**What this task involves**
Quote verbatim the span of lines that begins the listing below and closes with the line containing "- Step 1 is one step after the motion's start".

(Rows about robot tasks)
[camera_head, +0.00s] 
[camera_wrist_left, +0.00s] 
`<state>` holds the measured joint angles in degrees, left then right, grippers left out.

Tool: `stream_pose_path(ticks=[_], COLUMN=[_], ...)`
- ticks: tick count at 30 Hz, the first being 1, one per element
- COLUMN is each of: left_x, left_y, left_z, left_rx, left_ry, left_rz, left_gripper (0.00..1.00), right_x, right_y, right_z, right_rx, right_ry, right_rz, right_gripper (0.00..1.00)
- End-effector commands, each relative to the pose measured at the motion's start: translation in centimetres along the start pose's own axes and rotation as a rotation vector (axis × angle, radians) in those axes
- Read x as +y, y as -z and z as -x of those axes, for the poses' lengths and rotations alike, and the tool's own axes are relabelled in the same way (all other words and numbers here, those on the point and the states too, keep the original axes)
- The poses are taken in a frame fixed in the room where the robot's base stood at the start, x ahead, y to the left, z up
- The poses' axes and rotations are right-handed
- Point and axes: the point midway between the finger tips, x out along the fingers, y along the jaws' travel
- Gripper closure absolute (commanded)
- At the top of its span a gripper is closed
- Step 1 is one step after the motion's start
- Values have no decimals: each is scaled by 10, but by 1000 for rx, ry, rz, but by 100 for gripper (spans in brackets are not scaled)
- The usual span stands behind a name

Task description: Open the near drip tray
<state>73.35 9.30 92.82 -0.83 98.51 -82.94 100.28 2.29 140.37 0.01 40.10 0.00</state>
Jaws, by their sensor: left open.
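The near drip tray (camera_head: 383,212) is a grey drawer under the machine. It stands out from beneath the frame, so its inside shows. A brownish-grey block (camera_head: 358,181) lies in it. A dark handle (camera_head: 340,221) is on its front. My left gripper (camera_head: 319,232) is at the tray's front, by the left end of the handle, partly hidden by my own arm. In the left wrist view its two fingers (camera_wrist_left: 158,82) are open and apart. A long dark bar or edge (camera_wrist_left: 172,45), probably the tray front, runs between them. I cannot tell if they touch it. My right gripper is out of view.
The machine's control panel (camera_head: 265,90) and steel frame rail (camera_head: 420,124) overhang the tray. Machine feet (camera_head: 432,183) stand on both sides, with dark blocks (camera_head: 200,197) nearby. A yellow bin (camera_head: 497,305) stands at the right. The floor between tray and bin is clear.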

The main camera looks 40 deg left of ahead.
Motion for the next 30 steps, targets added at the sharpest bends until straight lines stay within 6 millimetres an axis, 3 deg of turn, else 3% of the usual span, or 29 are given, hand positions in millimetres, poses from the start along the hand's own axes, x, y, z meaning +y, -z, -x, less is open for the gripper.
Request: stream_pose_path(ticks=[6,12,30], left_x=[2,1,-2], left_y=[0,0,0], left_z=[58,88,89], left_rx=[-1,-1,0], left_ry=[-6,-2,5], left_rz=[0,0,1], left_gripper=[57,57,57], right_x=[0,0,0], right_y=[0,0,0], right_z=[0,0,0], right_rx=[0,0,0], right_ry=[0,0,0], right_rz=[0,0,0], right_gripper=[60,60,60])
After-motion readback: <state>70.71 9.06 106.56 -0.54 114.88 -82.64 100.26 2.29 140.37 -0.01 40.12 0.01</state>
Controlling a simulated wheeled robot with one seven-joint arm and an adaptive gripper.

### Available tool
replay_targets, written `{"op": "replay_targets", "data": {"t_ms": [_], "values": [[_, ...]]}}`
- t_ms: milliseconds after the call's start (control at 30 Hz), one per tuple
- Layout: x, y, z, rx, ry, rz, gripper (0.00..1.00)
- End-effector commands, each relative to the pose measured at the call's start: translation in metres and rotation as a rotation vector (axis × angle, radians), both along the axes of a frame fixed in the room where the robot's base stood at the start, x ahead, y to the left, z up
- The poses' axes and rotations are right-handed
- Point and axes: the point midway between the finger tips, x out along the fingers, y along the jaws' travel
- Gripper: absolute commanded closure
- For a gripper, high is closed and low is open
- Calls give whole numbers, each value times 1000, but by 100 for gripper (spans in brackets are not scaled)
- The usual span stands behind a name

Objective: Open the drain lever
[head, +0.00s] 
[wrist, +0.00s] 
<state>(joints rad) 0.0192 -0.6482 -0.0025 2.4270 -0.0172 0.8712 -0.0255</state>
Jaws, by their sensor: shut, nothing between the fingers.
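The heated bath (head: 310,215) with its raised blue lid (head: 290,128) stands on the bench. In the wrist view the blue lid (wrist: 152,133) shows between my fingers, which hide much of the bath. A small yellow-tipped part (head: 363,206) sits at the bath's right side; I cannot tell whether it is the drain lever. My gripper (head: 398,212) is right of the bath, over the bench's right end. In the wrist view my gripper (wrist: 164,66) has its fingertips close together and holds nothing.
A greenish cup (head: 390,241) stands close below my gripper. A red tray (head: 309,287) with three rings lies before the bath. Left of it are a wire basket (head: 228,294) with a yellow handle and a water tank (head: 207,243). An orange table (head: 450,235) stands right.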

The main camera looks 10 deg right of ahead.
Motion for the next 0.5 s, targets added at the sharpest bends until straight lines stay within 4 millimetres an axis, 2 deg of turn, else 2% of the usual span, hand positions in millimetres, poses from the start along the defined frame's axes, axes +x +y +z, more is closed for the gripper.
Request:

**Exercise solution**
[camera_head, +0.00s] 
[camera_wrist_left, +0.00s] 
`<state>` holds the measured joint angles in degrees, left then right, grippers left out.

Tool: `stream_pose_path(ticks=[_], COLUMN=[_], ...)`
- ticks: tick count at 30 Hz, the first being 1, one per element
- COLUMN is each of: left_x, left_y, left_z, left_rx, left_ry, left_rz, left_gripper (0.00..1.00), right_x, right_y, right_z, right_rx, right_ry, right_rz, right_gripper (0.00..1.00)
- End-effector commands, each relative to the pose measured at the motion's start: translation in centimetres along the start pose's own axes and rotation as a rotation vector (axis × angle, radians) in those axes
- Read x as +y, y as -z and z as -x of those axes, for the poses' lengths and rotations alike, and the tool's own axes are relabelled in the same way (all other words and numbers here, those on the point and the states too, keep the original axes)
- The poses are taken in a frame fixed in the room where the robot's base stood at the start, x ahead, y to the left, z up
- The poses' axes and rotations are right-handed
- Point and axes: the point midway between the finger tips, x out along the fingers, y along the jaws' travel
- Gripper closure absolute (commanded)
- At the top of its span a gripper is closed
- Step 1 is one step after the motion's start

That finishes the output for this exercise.